Sunday, January 23, 2011

A Poem, A Package, and Cross Stitch

When I first saw this poem I thought it would be great to cross stitch and frame for the adoptive family. I hadn't started yet, I couldn't figure out how to do it, or what to use. Well, Hobby Lobby online had a special $2.95 shipping deal, so I figured what the heck, I'll go ahead and get the stuff. I also got some stuff for a special piece for my house, I have to get different thread for that one, as the colors I got weren't what I had in mind. Anyways,  back on track...I started putting the poem on the fabric. It is a long poem, and I think I should have gotten a wider piece, and it might take two to get the whole poem on it, but I think it will turn out well. I'll post pictures when I'm at least done with the first stanza. Maybe ya'll can tell me what you think, please be honest, let me know if it sucks. I'll post pictures tomorrow, as I'm hoping it will be somewhat done....at least the first stanza. I call it that, but I don't know what else to call them, lol....I'm using blue thread and I'm going to back stitch in black. I'm trying to think if I want to put a boarder around it or not, I haven't decided. I think it depends on how long it turns out to be, and well, yea, I'm rambling, sorry...


I did send off a package to the adoptive family. I included the book I won from Kelsey, a christmas ornament I picked up, and the main reason it was so late in going out is because I decided to include some pictures from when I was a child, and the wedding and our first year here in Hawaii, and instead of using 1 hour, I did site to store on wal mart because it was so much cheaper than 1 hour or even to have them shipped here, it would have cost more than the pictures to ship them, and call me cheap, but I wasn't going to do that when I could have them shipped to the local wal mart for free....so I picked those up, and sent them along with a birthday card, a pretty long letter and then a note explaining why it was kind of late, I mean, I have no schedule as to when to send things, but they did send one to me between Thanksgiving and Christmas, so I felt bad waiting. Anyways, they should get it next week. I hope they enjoy the book as much as I did, and I can't wait to get one for myself. The ornament I got was a cute little bear that was wearing a shirt that said "I <3 Hawaii" and I think he had a surf board, I can't remember. I thought it would be neat to give him an ornament from somewhere I lived, I think next year I'll send one from Tennessee or Georgia, but I don't know. His first ornament from me was Noah's Ark, because my mom wanted to give him my Noah's Ark music box, so I thought it was something neat to do. Last years was just a sugar cookie 2 with a bear....I was going to get the 3rd one this year, but I wanted something different. I'm sure I'm putting way to much thought into his ornaments, and I am sure right now he doesn't give a rats ass about them, lol...

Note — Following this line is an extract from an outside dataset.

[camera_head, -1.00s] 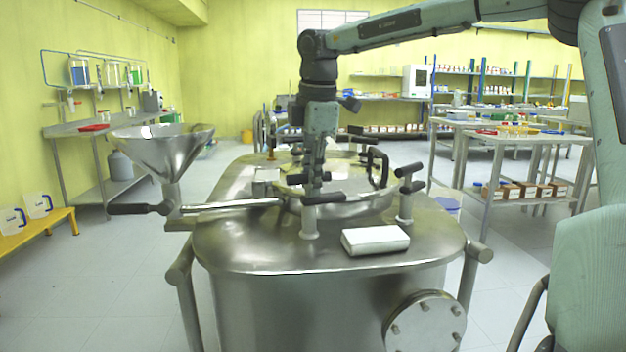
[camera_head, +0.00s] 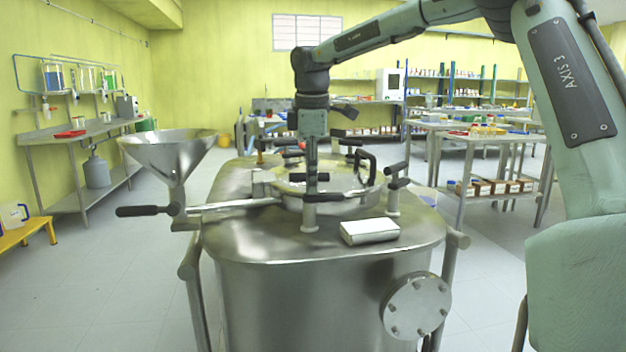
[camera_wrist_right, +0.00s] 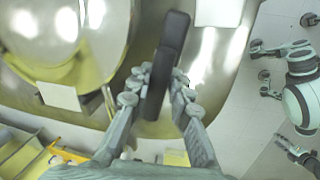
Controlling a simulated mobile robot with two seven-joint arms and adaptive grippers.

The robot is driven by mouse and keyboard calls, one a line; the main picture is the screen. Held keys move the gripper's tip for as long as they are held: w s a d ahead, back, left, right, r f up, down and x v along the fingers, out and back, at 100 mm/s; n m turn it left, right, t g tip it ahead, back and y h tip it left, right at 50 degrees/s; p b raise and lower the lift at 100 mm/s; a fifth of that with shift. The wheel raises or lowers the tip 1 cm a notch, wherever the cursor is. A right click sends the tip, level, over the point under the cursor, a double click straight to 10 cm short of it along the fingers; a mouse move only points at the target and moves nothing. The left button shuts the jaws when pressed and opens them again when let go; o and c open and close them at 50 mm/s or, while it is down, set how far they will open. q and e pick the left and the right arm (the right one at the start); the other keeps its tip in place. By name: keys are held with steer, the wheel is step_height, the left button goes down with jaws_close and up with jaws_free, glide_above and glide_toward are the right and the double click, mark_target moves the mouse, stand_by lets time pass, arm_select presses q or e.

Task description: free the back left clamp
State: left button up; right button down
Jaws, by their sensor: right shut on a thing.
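The steel reactor (camera_head: 270,228) has a round lid (camera_head: 345,200) ringed by clamps with black T-shaped handles. My right gripper (camera_head: 311,168) comes down from above, behind the front clamp (camera_head: 309,212) in the head view. In the right wrist view its fingers (camera_wrist_right: 158,86) are shut on a black clamp handle (camera_wrist_right: 172,42), one finger on each side. The handle's post is hidden there. In the head view the fingertips and the held handle are partly hidden by the front clamp. My left gripper is not seen.
A clamp (camera_head: 394,188) and a curved black handle (camera_head: 366,166) stand to the right. A white box (camera_head: 369,231) lies on the reactor top. A steel funnel (camera_head: 168,155) and a black-ended bar (camera_head: 143,211) stick out left. A round flange (camera_head: 416,306) is at the front.

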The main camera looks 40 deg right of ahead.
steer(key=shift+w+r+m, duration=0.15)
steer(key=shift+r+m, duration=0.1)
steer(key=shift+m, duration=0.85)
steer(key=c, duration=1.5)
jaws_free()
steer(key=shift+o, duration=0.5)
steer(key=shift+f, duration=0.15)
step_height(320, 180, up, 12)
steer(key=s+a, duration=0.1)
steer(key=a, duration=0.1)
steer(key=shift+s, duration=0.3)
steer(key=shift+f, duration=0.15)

The hubby will be able to talk again in 6 days, I can't wait....I haven't been having a hard time with it, until lately, the last couple days. He'll be home in just 2 weeks too :) Well, a little over 2 weeks. But either way, I miss him. I've tried not to complain, and I really don't feel like stating that I miss him is complaining. But if you think it is, then know that I don't mean it that way, and if you think it is complaining you can just skip this section...




Here is the poem put to music, it is quite touching...



So many wrong decisions in my past, I'm not quite sure 
If I can ever hope to trust my judgement anymore. 
But lately I've been thinking, 
Cause it's all I've had to do. 
And in my heart I feel that I 
Should give this child to you. 
And maybe, you could tell your baby, 
When you love him so, that he's been loved before, By someone, who delivered your son, 
From God's arms, to my arms, to yours.



If you choose to tell him, 
If he wants to know, 
How the one who gave him life 
Could bear to let him go. 
Just tell him there were sleepless nights, 
I prayed and paced the floors, 
And knew the only peace I'd find, 
Was if this child was yours. 

And maybe, you could tell your baby, 
When you love him so, that he's been loved before,
By someone, who delivered your son, 
From God's arms, to my arms, to yours. 

This may not be the answer, 
For another girl like me. 
But I'm not on a soapbox, 
Saying how we all should be. 
I'm just trusting in my feelings, 
And I'm trusting God above, 
And I'm trusting you can give this baby 
Both his mothers' love. 
And maybe, you could tell your baby, 
When you love him so, that he's been loved before, 
By someone, who delivered your son, 
From God's arms, to my arms, to yours.